Non-Christians Believe in the Bible? What?
The results of the 2014 Gallup Values and Beliefs poll have been released, and the non-Christians answers to at least one question has raised a few eyebrows.
Each year the Gallup poll asks, “Which of the following statements comes closest to describing your views about the Bible?” As usual, about 75% of respondents believe it is the word of God, while 21% think it is a collection of fables. But an additional answer option this year for half the surveyed group strengthened and changed the composition of the group that believes the Bible is the word of God.
The Multiple Interpretations Shift
In Form A of the survey, answer options included the following, with percentages noted:
- 28% The Bible is the actual Word of God and is to be taken literally, word for word.
- 47% The Bible is the inspired Word of God but not everything in it should be taken literally.
- 21% The Bible is an ancient book of fables, legends, history and moral precepts recorded by man.
Form B of the survey kept these options and added a fourth, with this result:
- 22% The Bible is the actual Word of God and is to be taken literally, word for word.
- 28% The Bible is the actual Word of God but multiple interpretations are possible.
- 28% The Bible is the inspired Word of God but not everything in it should be taken literally.
- 18% The Bible is an ancient book of fables, legends, history and moral precepts recorded by man.
While the survey has a margin of error of 5%, that does present a significant swing of opinion toward the new “multiple interpretations” option. For some reason, that answer resonated with 31% of respondents, nearly a third. The explanation for this is still unclear, but it does seem to confirm the sense that American culture has become more openly pluralistic.
John MacArthur, megachurch pastor and bestselling author, finds this statistic of 28% believing in Multiple Interpretations revealing of a shift in Christian culture, and feels that it generates circular logic. He claims there is little threat to believing in the Bible as God’s Word as long as one can reserve the right of refusal and claim a misinterpretation when that Word challenges our desires.

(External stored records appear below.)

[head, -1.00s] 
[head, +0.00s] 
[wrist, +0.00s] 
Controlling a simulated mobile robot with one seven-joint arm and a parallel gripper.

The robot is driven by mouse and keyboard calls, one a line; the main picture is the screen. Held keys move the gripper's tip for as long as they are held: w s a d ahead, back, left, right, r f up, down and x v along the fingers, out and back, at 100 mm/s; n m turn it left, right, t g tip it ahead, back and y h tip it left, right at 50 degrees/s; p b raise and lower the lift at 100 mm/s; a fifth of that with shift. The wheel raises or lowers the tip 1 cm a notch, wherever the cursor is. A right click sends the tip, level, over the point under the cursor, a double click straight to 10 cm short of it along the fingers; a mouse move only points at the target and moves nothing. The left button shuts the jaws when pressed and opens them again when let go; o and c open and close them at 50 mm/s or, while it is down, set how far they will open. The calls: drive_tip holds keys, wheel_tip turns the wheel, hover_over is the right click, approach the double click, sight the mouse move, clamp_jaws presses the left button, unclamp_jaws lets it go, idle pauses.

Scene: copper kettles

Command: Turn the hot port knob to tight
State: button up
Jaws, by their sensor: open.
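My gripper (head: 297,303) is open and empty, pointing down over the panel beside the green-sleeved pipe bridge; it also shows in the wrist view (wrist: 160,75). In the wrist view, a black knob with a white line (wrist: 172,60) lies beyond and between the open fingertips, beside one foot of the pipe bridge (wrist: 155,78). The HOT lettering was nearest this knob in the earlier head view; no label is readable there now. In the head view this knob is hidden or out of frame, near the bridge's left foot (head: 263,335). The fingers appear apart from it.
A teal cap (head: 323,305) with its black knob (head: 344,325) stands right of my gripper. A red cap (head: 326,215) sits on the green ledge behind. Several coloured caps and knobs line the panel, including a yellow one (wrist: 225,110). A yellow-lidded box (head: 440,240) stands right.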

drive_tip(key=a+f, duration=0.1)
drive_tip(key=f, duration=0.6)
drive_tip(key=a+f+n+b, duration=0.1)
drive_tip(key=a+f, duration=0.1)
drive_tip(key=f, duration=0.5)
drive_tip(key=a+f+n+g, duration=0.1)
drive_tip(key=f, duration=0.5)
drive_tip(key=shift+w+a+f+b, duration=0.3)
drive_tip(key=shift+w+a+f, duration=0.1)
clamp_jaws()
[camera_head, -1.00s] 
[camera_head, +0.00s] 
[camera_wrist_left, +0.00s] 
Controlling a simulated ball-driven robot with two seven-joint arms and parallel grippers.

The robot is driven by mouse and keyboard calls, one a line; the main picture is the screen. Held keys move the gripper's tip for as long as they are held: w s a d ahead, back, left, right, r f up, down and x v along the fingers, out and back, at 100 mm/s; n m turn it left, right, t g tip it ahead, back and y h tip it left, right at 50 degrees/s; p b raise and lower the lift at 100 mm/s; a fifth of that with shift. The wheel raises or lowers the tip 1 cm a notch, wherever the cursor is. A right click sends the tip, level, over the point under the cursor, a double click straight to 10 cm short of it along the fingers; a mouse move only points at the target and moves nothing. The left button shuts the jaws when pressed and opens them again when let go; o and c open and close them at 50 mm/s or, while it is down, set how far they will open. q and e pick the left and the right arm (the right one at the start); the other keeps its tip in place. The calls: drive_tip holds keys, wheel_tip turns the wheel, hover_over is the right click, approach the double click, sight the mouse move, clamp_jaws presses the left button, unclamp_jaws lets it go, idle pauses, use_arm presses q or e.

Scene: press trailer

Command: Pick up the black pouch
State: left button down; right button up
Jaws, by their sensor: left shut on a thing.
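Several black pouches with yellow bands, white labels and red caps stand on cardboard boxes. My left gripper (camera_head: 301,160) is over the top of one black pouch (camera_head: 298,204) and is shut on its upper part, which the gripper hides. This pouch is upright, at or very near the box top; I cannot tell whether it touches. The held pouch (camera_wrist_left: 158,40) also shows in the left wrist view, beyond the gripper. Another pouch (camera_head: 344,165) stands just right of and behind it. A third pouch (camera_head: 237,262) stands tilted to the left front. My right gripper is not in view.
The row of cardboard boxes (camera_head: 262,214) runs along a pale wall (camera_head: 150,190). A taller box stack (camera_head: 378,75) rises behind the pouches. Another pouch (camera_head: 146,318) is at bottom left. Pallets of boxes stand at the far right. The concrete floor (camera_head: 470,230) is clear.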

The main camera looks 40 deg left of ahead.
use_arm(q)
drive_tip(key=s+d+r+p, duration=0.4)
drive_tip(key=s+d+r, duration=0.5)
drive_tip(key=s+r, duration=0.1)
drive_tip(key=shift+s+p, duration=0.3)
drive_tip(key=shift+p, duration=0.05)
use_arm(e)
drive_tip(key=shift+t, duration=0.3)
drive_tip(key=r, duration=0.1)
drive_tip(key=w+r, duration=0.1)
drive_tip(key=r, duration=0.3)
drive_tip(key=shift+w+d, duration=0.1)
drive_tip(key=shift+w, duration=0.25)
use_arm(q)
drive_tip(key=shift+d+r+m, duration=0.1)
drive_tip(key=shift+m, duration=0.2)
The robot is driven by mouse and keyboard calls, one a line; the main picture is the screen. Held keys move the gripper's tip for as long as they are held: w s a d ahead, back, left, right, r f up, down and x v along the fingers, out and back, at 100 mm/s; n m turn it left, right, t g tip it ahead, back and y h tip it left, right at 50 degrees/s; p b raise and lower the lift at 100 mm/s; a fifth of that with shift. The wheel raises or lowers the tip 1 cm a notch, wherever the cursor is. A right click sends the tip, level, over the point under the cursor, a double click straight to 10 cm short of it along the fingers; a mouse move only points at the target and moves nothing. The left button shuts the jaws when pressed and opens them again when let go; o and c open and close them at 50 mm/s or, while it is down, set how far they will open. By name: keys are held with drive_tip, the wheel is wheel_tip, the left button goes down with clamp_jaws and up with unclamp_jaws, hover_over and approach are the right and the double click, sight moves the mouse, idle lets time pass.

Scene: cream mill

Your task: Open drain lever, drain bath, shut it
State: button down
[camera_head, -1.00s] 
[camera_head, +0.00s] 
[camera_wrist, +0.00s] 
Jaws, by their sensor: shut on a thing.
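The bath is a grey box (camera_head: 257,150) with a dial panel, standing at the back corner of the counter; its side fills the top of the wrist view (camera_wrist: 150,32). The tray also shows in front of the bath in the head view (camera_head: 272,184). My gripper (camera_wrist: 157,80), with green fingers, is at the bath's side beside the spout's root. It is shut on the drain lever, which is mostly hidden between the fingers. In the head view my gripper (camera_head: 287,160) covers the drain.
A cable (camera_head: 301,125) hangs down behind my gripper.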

While this is one possibility, another perspective could find it encouraging that, when given this option in Form B, a greater percentage of respondents were able to attribute the Bible to God as opposed to a completely man-made collection of fables. It could be that some Christians understand that the Bible is composed of various types of literature; parts of God’s Word are to be taken literally but others, such as proverbs and parables, are stories meant to make a spiritual point. Or it could simply be that the same percentage of respondents felt the same way on Form A, but did not have a choice that best described their opinion. So the survey may represent less of a shift and more of an improved accuracy of the poll.
The Bible-Believing Non-Christians
Another interesting finding of this dual-form question is that of who exactly made the shift to the Multiple Interpretations option. Among Christians, the biggest shift was among those who believe the Bible is the Word of God but not to be taken literally, from 52% to 31%, which accounts for about ⅔ of those who chose the Multiple Interpretations option. Surprisingly, professing non-Christians also shifted their answer between the same two options by about the same percentage, 30% to 19%. The total number of self-identified non-Christians who believe the Bible is a book of fables dropped from 55% to 51%, bringing to about 46% the number who believe that in some form or another, the Bible is the Word of God.
It seems that non-Christians prefer to think of the Bible as a divine book that is open to interpretation, than to say it’s a true book with some non-literal content. But most startling of all, about 6% of non-Christians do believe in the Bible as the literal Word of God. When examining the demographics of non-Christian literalists further, this group generally has no religious upbringing or affiliation, yet they believe in the existence of God. They tend to be nonwhite, second generation Americans with less education than average, and politically liberal. If anything, this sounds like a group disillusioned with what they have seen of religion in America, who have not found themselves compelled by what they have seen to seek out the God who literally wrote the book.